(WORK REQUIRED): Starting at the line with "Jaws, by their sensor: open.", transcribe each line through the final one, both included, and add nothing.

(DATA EXCERPT):
..........

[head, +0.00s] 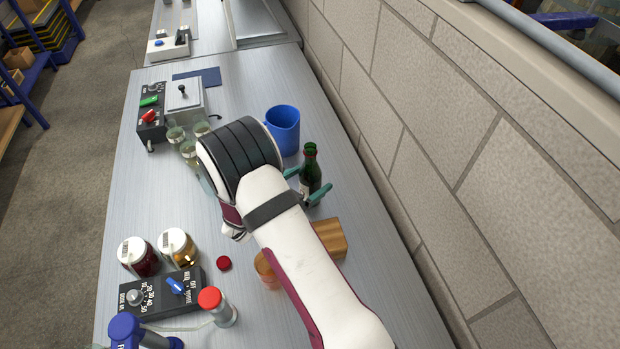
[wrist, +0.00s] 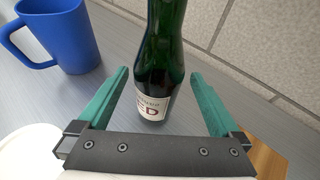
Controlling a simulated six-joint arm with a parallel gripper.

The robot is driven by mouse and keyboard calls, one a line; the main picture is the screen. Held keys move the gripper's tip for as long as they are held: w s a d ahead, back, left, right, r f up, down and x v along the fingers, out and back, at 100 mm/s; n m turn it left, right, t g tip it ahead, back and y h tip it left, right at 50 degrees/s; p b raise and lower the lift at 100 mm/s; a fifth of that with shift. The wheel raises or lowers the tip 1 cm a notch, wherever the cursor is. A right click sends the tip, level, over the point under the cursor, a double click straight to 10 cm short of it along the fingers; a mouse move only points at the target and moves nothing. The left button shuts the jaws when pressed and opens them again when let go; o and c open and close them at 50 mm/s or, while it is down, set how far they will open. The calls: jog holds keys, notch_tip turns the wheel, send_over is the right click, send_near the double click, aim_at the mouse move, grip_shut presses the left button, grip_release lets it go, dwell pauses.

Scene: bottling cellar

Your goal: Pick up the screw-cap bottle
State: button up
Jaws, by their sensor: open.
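A green bottle (head: 310,172) with a pale label stands upright on the metal table, near the wall. In the wrist view the bottle (wrist: 160,65) stands between the two teal fingers, and its top is cut off by the frame edge. My gripper (head: 308,186) is open, with one finger on each side of the bottle. In the wrist view my gripper (wrist: 158,95) shows a gap between each finger and the glass. The bottle's lower part is partly hidden by a finger in the head view.
A blue mug (head: 283,128) stands close behind the bottle. A wooden block (head: 330,238) lies close in front. Glass jars (head: 188,150), a red cap (head: 224,263), lidded jars (head: 138,256) and control boxes (head: 160,295) stand left of my arm. The wall (head: 470,150) bounds the right.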

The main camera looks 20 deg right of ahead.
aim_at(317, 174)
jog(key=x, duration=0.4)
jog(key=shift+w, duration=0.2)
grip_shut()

..........

(COMPLETED EXERCISE):
Jaws, by their sensor: open.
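A green bottle (head: 310,172) with a pale label stands upright on the metal table, near the wall. In the wrist view the bottle (wrist: 160,65) stands between the two teal fingers, and its top is cut off by the frame edge. My gripper (head: 308,186) is open, with one finger on each side of the bottle. In the wrist view my gripper (wrist: 158,95) shows a gap between each finger and the glass. The bottle's lower part is partly hidden by a finger in the head view.
A blue mug (head: 283,128) stands close behind the bottle. A wooden block (head: 330,238) lies close in front. Glass jars (head: 188,150), a red cap (head: 224,263), lidded jars (head: 138,256) and control boxes (head: 160,295) stand left of my arm. The wall (head: 470,150) bounds the right.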

The main camera looks 20 deg right of ahead.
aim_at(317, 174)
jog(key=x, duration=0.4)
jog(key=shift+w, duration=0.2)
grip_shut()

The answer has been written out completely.